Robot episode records
:::::
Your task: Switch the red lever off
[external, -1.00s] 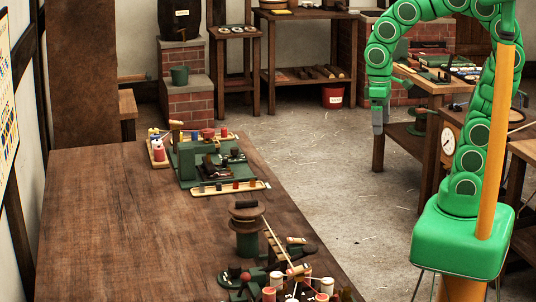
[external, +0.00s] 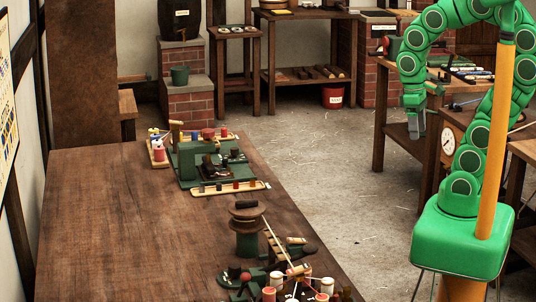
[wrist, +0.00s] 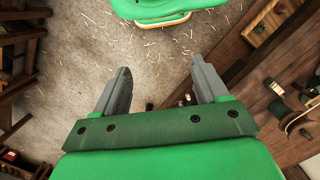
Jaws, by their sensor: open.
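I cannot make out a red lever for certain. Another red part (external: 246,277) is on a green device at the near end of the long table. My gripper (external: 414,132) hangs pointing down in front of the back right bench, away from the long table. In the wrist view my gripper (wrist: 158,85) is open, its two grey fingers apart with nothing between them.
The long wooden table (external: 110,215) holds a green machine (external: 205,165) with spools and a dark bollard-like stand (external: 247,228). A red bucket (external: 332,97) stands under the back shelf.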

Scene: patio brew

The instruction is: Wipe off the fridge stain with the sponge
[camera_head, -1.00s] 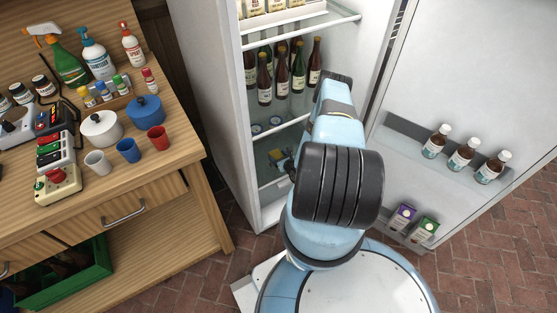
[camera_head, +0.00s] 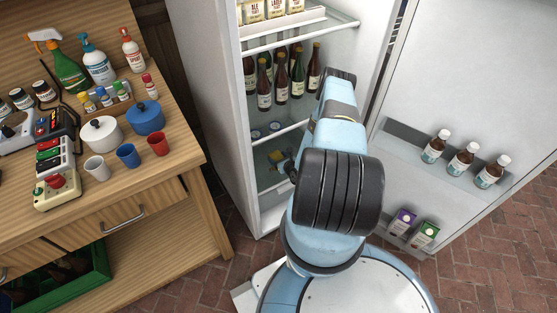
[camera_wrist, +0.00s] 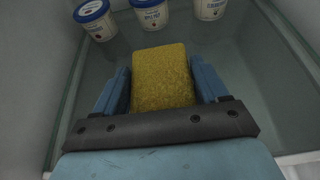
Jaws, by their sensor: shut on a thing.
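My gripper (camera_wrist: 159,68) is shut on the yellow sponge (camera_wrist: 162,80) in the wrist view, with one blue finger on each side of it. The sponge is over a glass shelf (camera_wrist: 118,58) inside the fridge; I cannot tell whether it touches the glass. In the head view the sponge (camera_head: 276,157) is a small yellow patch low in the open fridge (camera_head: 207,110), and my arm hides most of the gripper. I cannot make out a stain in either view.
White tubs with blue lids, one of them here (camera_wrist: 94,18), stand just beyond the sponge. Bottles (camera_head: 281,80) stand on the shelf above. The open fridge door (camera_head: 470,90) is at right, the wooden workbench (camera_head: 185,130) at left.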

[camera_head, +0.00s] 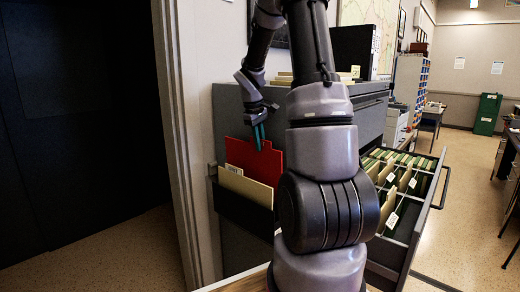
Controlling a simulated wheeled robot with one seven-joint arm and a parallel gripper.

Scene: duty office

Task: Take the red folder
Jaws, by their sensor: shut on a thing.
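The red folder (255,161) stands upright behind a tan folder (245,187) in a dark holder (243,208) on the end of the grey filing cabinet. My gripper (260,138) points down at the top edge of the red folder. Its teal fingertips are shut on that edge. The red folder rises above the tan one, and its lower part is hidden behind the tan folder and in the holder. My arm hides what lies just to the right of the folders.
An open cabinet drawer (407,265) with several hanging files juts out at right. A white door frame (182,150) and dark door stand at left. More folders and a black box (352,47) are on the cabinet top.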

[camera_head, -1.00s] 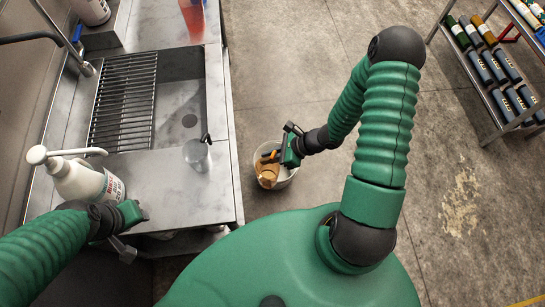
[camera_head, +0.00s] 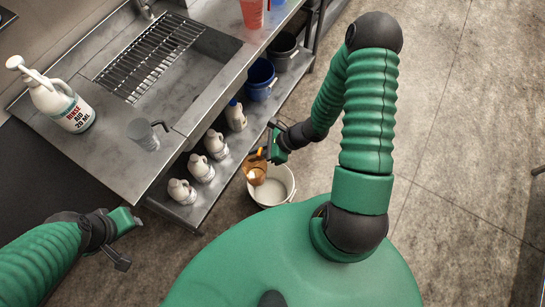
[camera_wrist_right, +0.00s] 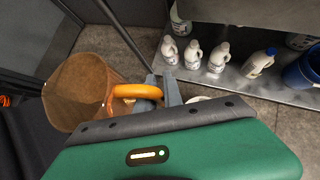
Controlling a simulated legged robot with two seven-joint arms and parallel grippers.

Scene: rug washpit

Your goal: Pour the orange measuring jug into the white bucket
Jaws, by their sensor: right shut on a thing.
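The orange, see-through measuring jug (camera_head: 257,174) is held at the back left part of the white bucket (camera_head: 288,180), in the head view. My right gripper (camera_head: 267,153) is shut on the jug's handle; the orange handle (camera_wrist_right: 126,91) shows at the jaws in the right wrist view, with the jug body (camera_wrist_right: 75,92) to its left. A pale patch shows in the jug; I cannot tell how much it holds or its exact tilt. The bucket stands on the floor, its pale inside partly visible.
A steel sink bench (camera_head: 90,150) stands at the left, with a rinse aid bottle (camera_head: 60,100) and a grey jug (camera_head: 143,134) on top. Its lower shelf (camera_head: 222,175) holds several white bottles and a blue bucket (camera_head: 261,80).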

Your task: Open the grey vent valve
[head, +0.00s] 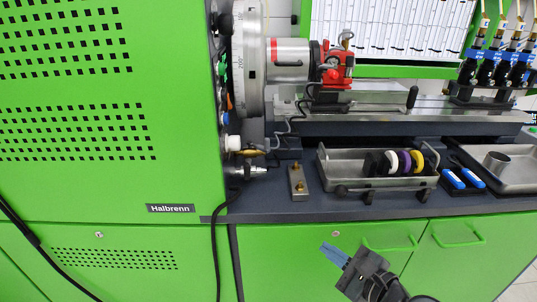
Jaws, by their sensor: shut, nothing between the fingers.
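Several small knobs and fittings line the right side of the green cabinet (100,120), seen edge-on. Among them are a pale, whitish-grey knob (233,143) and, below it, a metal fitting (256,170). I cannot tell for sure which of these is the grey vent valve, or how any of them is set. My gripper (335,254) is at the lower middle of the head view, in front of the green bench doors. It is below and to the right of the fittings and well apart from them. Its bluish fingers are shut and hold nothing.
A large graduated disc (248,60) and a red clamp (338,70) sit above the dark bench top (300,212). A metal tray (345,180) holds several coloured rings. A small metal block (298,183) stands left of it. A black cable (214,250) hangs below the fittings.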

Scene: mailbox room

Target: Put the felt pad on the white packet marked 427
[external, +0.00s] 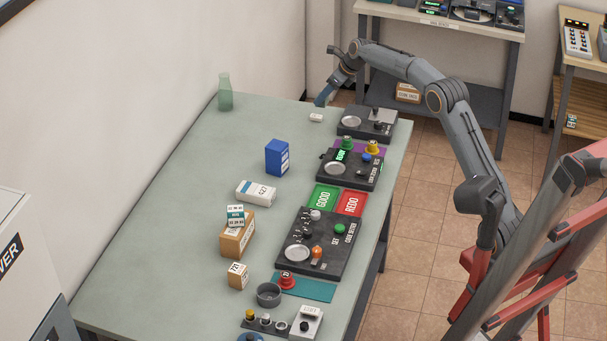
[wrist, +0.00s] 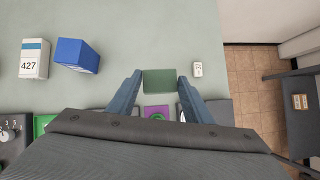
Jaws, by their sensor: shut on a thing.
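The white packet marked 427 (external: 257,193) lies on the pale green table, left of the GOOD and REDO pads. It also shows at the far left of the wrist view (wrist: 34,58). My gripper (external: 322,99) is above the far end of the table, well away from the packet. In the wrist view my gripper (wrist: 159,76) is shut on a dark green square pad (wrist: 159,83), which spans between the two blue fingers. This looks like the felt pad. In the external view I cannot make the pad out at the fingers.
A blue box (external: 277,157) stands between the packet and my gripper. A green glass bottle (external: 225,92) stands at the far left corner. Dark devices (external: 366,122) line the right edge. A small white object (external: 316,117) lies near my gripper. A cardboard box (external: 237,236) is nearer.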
:::::
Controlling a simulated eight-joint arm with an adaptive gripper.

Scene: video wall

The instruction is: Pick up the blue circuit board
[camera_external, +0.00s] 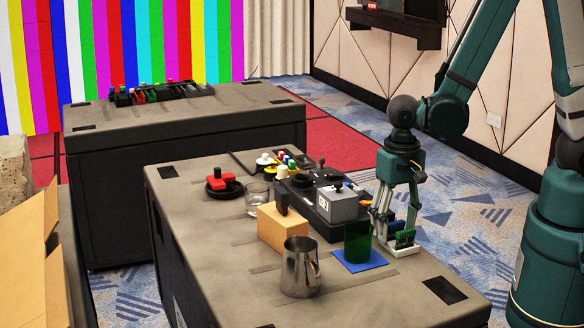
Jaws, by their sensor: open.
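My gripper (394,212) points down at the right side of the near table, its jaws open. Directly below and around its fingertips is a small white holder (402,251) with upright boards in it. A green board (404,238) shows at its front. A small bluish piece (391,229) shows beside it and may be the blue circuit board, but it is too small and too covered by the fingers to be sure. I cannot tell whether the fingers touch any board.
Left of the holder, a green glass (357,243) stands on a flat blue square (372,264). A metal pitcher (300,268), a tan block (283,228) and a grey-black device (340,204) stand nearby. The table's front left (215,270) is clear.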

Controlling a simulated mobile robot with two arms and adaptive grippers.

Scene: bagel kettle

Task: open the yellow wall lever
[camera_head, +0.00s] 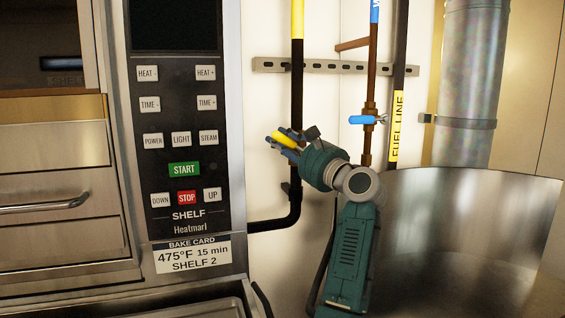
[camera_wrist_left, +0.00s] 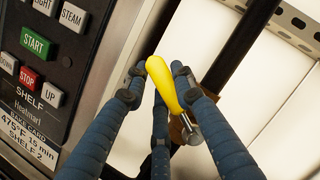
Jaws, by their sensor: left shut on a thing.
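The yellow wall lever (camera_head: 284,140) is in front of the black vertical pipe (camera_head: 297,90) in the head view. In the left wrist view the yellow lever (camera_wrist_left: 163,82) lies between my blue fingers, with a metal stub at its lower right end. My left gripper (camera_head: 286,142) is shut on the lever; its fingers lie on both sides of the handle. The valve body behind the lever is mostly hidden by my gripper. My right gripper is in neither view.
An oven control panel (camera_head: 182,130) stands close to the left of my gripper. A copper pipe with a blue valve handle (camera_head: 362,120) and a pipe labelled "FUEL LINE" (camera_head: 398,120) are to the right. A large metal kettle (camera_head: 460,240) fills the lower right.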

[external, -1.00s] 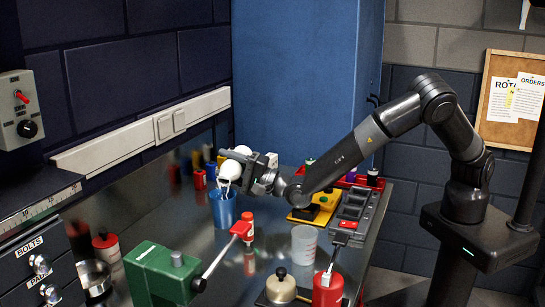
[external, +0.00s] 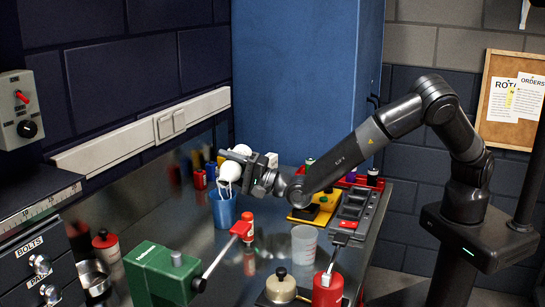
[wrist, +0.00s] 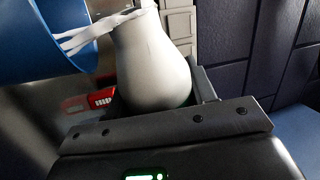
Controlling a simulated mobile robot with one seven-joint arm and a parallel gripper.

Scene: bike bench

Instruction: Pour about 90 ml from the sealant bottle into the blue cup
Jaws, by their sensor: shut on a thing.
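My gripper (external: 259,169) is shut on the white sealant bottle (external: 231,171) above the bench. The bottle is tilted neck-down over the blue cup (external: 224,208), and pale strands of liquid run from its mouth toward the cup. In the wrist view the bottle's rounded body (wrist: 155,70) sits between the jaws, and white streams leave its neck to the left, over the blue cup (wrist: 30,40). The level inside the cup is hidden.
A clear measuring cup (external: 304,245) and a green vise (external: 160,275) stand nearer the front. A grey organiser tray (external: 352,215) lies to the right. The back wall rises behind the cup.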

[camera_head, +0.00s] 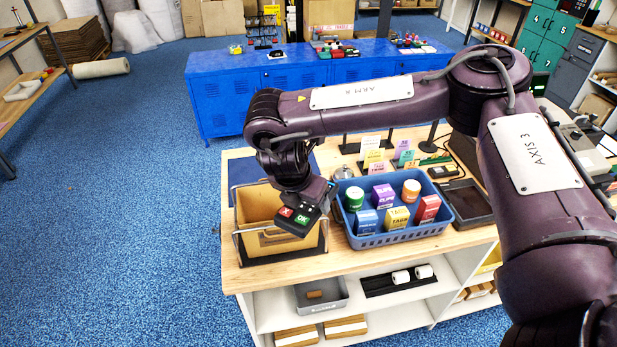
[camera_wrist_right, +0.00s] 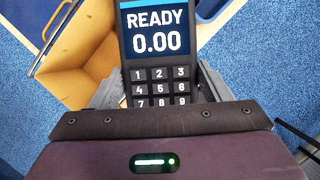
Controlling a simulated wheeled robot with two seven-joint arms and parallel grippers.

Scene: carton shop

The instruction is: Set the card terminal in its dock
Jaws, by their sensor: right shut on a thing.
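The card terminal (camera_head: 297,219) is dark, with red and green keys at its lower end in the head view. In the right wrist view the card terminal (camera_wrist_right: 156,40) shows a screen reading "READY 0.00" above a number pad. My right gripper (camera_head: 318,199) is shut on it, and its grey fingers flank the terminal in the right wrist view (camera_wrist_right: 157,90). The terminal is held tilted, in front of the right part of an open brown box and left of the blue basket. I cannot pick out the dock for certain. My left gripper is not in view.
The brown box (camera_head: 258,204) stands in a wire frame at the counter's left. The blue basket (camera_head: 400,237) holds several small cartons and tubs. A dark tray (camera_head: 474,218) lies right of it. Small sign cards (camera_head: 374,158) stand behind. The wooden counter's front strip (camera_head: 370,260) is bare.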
:::::
◆ **Written task**
Take the lines above starting at the one containing "Your task: Switch the red lever off" and ending at the one containing "[camera_wrist, +0.00s]", and print them again exactly, without pictures.

◆ **Response for this exercise**
Your task: Switch the red lever off
[external, -1.00s] 
[external, +0.00s] 
[wrist, +0.00s] 
Jaws, by their sensor: open.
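I cannot make out a red lever for certain. Another red part (external: 246,277) is on a green device at the near end of the long table. My gripper (external: 414,132) hangs pointing down in front of the back right bench, away from the long table. In the wrist view my gripper (wrist: 158,85) is open, its two grey fingers apart with nothing between them.
The long wooden table (external: 110,215) holds a green machine (external: 205,165) with spools and a dark bollard-like stand (external: 247,228). A red bucket (external: 332,97) stands under the back shelf.

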Scene: patio brew

The instruction is: Wipe off the fridge stain with the sponge
[camera_head, -1.00s] 
[camera_head, +0.00s] 
[camera_wrist, +0.00s] 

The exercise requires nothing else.